■ TASK PROMPT: Exactly reproduce each line of the listing that follows.
####
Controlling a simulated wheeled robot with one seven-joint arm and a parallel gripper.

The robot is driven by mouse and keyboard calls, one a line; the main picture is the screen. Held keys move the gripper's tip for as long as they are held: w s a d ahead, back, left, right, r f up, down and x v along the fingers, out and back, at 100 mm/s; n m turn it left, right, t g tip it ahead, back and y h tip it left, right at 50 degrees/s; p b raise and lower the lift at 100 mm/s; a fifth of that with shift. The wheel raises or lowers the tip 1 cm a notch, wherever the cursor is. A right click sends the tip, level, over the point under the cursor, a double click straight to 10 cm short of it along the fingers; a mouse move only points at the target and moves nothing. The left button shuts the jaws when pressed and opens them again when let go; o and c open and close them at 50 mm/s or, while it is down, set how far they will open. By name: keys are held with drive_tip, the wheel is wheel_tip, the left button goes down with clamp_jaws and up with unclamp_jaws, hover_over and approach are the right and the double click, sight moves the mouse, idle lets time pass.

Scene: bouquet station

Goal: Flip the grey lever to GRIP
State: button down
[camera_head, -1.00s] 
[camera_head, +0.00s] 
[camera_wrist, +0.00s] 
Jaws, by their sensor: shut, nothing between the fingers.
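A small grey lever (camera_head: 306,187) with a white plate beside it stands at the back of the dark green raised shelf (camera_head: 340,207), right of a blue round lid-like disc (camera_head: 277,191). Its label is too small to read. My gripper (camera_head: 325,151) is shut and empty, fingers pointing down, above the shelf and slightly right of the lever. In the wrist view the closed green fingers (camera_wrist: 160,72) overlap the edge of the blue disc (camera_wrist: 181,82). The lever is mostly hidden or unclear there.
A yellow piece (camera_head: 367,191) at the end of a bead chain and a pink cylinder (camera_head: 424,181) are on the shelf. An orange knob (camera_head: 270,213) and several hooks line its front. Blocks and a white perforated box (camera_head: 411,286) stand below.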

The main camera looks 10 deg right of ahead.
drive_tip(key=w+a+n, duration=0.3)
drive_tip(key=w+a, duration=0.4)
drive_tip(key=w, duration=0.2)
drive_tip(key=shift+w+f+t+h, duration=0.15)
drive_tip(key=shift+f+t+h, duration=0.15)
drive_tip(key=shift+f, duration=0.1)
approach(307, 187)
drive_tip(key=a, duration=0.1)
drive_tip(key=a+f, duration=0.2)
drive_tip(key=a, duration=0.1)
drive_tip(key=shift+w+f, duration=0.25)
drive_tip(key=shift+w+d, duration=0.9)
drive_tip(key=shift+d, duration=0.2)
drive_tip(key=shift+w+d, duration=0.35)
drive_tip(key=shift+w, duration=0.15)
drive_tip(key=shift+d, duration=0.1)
####
■ FULL SOLUTION:
Controlling a simulated wheeled robot with one seven-joint arm and a parallel gripper.

The robot is driven by mouse and keyboard calls, one a line; the main picture is the screen. Held keys move the gripper's tip for as long as they are held: w s a d ahead, back, left, right, r f up, down and x v along the fingers, out and back, at 100 mm/s; n m turn it left, right, t g tip it ahead, back and y h tip it left, right at 50 degrees/s; p b raise and lower the lift at 100 mm/s; a fifth of that with shift. The wheel raises or lowers the tip 1 cm a notch, wherever the cursor is. A right click sends the tip, level, over the point under the cursor, a double click straight to 10 cm short of it along the fingers; a mouse move only points at the target and moves nothing. The left button shuts the jaws when pressed and opens them again when let go; o and c open and close them at 50 mm/s or, while it is down, set how far they will open. By name: keys are held with drive_tip, the wheel is wheel_tip, the left button goes down with clamp_jaws and up with unclamp_jaws, hover_over and approach are the right and the double click, sight moves the mouse, idle lets time pass.

Scene: bouquet station

Goal: Flip the grey lever to GRIP
State: button down
[camera_head, -1.00s] 
[camera_head, +0.00s] 
[camera_wrist, +0.00s] 
Jaws, by their sensor: shut, nothing between the fingers.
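A small grey lever (camera_head: 306,187) with a white plate beside it stands at the back of the dark green raised shelf (camera_head: 340,207), right of a blue round lid-like disc (camera_head: 277,191). Its label is too small to read. My gripper (camera_head: 325,151) is shut and empty, fingers pointing down, above the shelf and slightly right of the lever. In the wrist view the closed green fingers (camera_wrist: 160,72) overlap the edge of the blue disc (camera_wrist: 181,82). The lever is mostly hidden or unclear there.
A yellow piece (camera_head: 367,191) at the end of a bead chain and a pink cylinder (camera_head: 424,181) are on the shelf. An orange knob (camera_head: 270,213) and several hooks line its front. Blocks and a white perforated box (camera_head: 411,286) stand below.

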The main camera looks 10 deg right of ahead.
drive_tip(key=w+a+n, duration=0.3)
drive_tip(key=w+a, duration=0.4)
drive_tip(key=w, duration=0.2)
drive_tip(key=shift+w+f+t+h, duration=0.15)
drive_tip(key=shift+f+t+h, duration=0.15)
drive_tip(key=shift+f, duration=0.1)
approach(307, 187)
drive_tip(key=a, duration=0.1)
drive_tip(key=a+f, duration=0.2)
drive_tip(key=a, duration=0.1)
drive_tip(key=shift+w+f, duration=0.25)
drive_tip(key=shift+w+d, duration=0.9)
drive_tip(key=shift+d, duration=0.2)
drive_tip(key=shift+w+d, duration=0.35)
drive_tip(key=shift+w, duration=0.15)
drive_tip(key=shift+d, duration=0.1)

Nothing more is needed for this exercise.